1944 map showing former Trustees of Reservations
land connecting Andrews Woods to Halibut Point.
Trustees land

The 1970s saw sewer lines introduced to the area and rapid development throughout Pigeon Cove. One local real estate agent recalls "driving around the neighborhood and licking our chops." Others refer to the time as one of "sewercide," when much of the remaining open space in the neighborhood—with Andrews Woods one of the few exceptions—disappeared.

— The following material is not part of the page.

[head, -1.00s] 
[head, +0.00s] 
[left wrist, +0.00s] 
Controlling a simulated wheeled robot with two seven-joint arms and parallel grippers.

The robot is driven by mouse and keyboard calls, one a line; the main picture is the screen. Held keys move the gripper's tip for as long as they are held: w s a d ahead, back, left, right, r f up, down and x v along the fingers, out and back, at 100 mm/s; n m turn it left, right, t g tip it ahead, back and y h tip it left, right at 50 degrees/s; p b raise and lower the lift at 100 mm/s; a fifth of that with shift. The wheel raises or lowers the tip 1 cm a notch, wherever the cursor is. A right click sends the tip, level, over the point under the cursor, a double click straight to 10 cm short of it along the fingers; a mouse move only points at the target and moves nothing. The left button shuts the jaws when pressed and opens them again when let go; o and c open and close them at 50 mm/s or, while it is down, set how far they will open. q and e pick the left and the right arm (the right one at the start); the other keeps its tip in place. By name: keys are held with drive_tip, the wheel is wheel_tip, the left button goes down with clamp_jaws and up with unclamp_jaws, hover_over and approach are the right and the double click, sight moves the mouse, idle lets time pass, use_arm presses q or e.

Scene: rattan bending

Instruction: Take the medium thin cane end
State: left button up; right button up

The 54-acre Halibut Point State Park was established in 1981 adjacent to the remaining Trustees of Reservation land. In May 1987, the Rockport Select Board created an ad hoc committee to clarify ownership of rights of way belonging to the town and to ensure that they be kept open to public passage. The Rockport Rights of Way Committee was permanently established by a vote of town meeting in March of 1989, and continues to maintain, with the help of neighborhood residents, the trails in Andrews Woods and along the Atlantic Path. In 1991, Massachusetts passed a special act allowing free right-of-passage to public foot traffic between the low and high tide line, finally reversing key provisions of the 1647 ordinance and helping to re-establish connections between Andrews Woods and shoreline paths.

Today, Andrews Woods is the acknowledged "Central Park" of Pigeon Cove, central not only to neighborhood recreation, but also a central link in the chain of trails that connects Halibut Point to the north and the Atlantic Path to the south. A recent history of neighborhood caretaking is demonstrated each Earth Day with an annual event to clean up the woods and maintain the trails.